━━ Data
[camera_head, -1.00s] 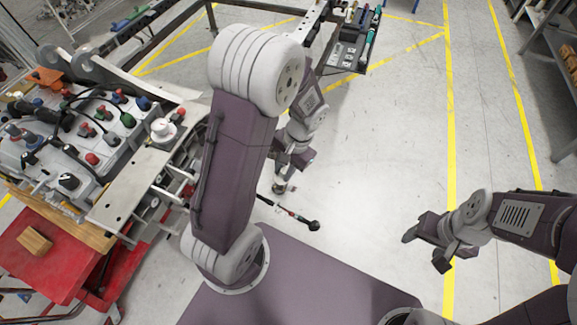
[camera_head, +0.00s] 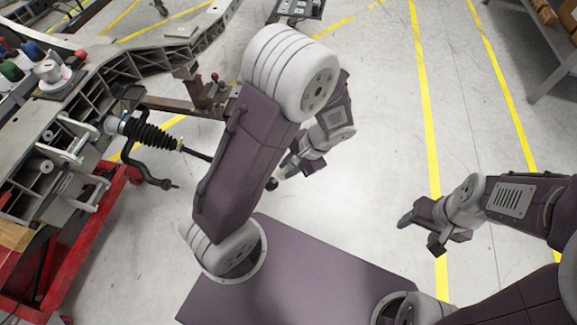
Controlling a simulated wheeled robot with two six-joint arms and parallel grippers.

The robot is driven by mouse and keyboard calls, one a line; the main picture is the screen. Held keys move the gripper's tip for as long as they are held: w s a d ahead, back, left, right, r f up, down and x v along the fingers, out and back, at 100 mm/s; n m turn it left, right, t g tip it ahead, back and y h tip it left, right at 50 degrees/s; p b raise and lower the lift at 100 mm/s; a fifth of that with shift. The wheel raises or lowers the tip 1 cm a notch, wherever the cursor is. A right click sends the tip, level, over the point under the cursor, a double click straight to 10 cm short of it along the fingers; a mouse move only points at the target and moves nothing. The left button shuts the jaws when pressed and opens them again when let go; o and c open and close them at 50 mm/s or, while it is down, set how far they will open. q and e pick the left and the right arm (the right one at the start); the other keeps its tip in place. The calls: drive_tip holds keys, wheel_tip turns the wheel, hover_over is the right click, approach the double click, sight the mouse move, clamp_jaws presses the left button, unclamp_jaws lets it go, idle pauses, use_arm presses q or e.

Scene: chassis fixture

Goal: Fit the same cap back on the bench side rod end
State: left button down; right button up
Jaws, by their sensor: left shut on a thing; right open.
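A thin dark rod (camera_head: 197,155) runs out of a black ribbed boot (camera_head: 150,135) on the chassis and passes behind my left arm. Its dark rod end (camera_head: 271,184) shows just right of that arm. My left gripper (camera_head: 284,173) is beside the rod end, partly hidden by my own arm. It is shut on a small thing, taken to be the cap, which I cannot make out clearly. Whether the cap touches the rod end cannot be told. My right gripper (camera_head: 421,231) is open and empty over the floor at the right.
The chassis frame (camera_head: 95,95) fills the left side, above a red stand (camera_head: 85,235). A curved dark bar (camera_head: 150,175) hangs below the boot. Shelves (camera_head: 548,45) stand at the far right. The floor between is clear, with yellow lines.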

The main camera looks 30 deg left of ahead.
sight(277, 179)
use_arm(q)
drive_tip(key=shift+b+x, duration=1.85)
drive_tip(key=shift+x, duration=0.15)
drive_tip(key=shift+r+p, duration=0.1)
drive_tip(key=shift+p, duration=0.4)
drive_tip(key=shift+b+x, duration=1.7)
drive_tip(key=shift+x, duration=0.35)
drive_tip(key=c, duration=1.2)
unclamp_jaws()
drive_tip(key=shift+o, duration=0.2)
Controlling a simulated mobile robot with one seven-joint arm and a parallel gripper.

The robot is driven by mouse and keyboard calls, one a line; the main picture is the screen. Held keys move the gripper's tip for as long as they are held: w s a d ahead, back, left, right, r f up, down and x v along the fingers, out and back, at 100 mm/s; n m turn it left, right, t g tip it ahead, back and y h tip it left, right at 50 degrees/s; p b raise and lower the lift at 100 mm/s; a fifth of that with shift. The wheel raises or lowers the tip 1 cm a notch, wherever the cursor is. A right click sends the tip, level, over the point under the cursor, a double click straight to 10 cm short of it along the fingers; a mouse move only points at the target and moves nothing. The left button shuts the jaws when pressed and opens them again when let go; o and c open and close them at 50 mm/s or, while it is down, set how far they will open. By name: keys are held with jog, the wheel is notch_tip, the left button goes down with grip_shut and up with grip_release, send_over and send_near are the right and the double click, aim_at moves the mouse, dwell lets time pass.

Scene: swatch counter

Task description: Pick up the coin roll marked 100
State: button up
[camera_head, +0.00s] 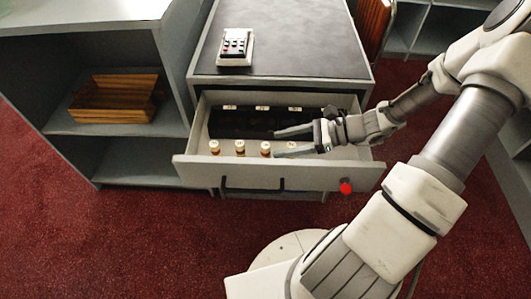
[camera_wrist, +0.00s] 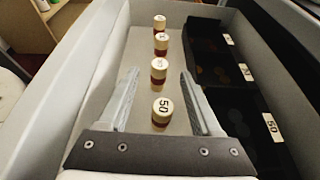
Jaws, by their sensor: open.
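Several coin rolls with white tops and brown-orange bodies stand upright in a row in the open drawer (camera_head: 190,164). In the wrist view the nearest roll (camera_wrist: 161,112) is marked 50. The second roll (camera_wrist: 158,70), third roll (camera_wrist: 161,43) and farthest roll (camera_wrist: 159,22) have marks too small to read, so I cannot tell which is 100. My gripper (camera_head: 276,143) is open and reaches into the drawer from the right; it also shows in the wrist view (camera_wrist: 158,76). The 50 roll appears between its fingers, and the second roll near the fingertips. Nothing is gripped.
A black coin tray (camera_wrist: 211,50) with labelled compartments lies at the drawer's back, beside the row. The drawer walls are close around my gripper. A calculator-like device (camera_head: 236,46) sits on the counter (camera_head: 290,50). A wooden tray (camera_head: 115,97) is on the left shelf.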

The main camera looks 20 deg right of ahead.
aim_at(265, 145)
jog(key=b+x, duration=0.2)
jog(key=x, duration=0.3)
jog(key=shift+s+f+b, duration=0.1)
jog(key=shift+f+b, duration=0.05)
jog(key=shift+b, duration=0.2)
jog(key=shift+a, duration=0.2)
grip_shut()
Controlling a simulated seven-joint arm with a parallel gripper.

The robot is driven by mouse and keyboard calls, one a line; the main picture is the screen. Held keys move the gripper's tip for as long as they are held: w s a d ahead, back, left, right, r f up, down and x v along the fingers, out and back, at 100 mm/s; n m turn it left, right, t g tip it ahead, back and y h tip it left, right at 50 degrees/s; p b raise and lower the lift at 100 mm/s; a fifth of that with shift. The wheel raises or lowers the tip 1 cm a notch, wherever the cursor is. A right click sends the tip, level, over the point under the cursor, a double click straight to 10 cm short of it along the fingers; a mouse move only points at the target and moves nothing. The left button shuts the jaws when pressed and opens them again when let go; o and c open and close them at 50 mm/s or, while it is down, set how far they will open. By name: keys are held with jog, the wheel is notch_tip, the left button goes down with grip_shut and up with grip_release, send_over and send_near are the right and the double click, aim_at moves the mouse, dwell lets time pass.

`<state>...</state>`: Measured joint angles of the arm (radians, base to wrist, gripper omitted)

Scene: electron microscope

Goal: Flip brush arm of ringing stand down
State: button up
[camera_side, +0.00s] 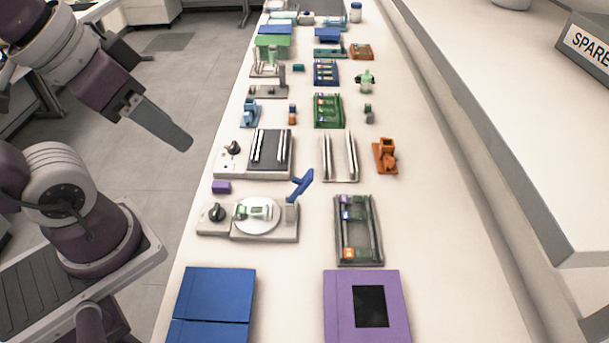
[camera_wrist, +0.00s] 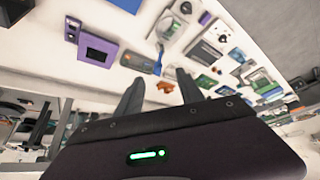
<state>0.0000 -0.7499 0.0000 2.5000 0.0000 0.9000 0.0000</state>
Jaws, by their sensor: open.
━━━━
- [Exercise instructions]: Without the pictures, retype the whole of the material above exactly.

- [Worked solution]:
[camera_head, -1.00s] 
[camera_head, +0.00s] 
Controlling a simulated wheeled robot with two six-joint arms and parallel grippers.

The robot is driven by mouse and keyboard calls, one a line; the main picture is the screen. Held keys move the gripper's tip for as long as they are held: w s a d ahead, back, left, right, r f up, down and x v along the fingers, out and back, at 100 mm/s; n m turn it left, right, t g tip it ahead, back and y h tip it left, right at 50 degrees/s; p b raise and lower the lift at 100 mm/s; a fifth of that with shift. The wheel raises or lowers the tip 1 cm a notch, wherever the cursor is. A right click sends the tip, level, over the point under the cursor, a double click straight to 10 cm short of it along the fingers; a mouse move only points at the target and moves nothing. The left button shuts the jaws when pressed and opens them again when let go; o and c open and close them at 50 mm/s or, while it is down, set how far they will open. q and e pick the left and the right arm (the right one at the start); the other keeps its tip in place. The calls: drive_tip holds keys, wheel_tip turns the wheel, hover_over is the right click, approach the double click, sight the mouse move, clamp_jaws presses the left button, unclamp_jaws lets it go, idle pauses, use_arm presses q or e.

Scene: chassis fixture

Goal: Fit the same cap back on the bench side rod end
State: left button down; right button up
Jaws, by their sensor: left shut on a thing; right open.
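A thin dark rod (camera_head: 197,155) runs out of a black ribbed boot (camera_head: 150,135) on the chassis and passes behind my left arm. Its dark rod end (camera_head: 271,184) shows just right of that arm. My left gripper (camera_head: 284,173) is beside the rod end, partly hidden by my own arm. It is shut on a small thing, taken to be the cap, which I cannot make out clearly. Whether the cap touches the rod end cannot be told. My right gripper (camera_head: 421,231) is open and empty over the floor at the right.
The chassis frame (camera_head: 95,95) fills the left side, above a red stand (camera_head: 85,235). A curved dark bar (camera_head: 150,175) hangs below the boot. Shelves (camera_head: 548,45) stand at the far right. The floor between is clear, with yellow lines.

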The main camera looks 30 deg left of ahead.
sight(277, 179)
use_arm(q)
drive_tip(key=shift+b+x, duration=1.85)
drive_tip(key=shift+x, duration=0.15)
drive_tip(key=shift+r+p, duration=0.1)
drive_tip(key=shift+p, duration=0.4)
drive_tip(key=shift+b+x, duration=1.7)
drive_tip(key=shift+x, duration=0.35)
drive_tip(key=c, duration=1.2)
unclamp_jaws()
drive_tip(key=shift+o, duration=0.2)
Controlling a simulated mobile robot with one seven-joint arm and a parallel gripper.

The robot is driven by mouse and keyboard calls, one a line; the main picture is the screen. Held keys move the gripper's tip for as long as they are held: w s a d ahead, back, left, right, r f up, down and x v along the fingers, out and back, at 100 mm/s; n m turn it left, right, t g tip it ahead, back and y h tip it left, right at 50 degrees/s; p b raise and lower the lift at 100 mm/s; a fifth of that with shift. The wheel raises or lowers the tip 1 cm a notch, wherever the cursor is. A right click sends the tip, level, over the point under the cursor, a double click straight to 10 cm short of it along the fingers; a mouse move only points at the target and moves nothing. The left button shuts the jaws when pressed and opens them again when let go; o and c open and close them at 50 mm/s or, while it is down, set how far they will open. By name: keys are held with jog, the wheel is notch_tip, the left button goes down with grip_shut and up with grip_release, send_over and send_near are the right and the double click, aim_at moves the mouse, dwell lets time pass.

Scene: swatch counter

Task description: Pick up the coin roll marked 100
State: button up
[camera_head, +0.00s] 
[camera_wrist, +0.00s] 
Jaws, by their sensor: open.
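Several coin rolls with white tops and brown-orange bodies stand upright in a row in the open drawer (camera_head: 190,164). In the wrist view the nearest roll (camera_wrist: 161,112) is marked 50. The second roll (camera_wrist: 158,70), third roll (camera_wrist: 161,43) and farthest roll (camera_wrist: 159,22) have marks too small to read, so I cannot tell which is 100. My gripper (camera_head: 276,143) is open and reaches into the drawer from the right; it also shows in the wrist view (camera_wrist: 158,76). The 50 roll appears between its fingers, and the second roll near the fingertips. Nothing is gripped.
A black coin tray (camera_wrist: 211,50) with labelled compartments lies at the drawer's back, beside the row. The drawer walls are close around my gripper. A calculator-like device (camera_head: 236,46) sits on the counter (camera_head: 290,50). A wooden tray (camera_head: 115,97) is on the left shelf.

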The main camera looks 20 deg right of ahead.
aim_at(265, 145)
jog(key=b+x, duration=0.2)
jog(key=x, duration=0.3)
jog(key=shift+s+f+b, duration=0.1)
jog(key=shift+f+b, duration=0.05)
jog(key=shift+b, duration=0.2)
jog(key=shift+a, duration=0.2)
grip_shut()
Controlling a simulated seven-joint arm with a parallel gripper.

The robot is driven by mouse and keyboard calls, one a line; the main picture is the screen. Held keys move the gripper's tip for as long as they are held: w s a d ahead, back, left, right, r f up, down and x v along the fingers, out and back, at 100 mm/s; n m turn it left, right, t g tip it ahead, back and y h tip it left, right at 50 degrees/s; p b raise and lower the lift at 100 mm/s; a fifth of that with shift. The wheel raises or lowers the tip 1 cm a notch, wherever the cursor is. A right click sends the tip, level, over the point under the cursor, a double click straight to 10 cm short of it along the fingers; a mouse move only points at the target and moves nothing. The left button shuts the jaws when pressed and opens them again when let go; o and c open and close them at 50 mm/s or, while it is down, set how far they will open. By name: keys are held with jog, the wheel is notch_tip, the left button goes down with grip_shut and up with grip_release, send_over and send_near are the right and the double click, aim_at moves the mouse, dwell lets time pass.

`<state>...</state>`: Measured joint angles of the arm (radians, base to wrist, gripper omitted)

Scene: electron microscope

Goal: Flip brush arm of ringing stand down
State: button up
[camera_side, +0.00s] 
[camera_wrist, +0.00s] 
<state>0.0000 -0.7499 0.0000 2.5000 0.0000 0.9000 0.0000</state>
Jaws, by their sensor: open.

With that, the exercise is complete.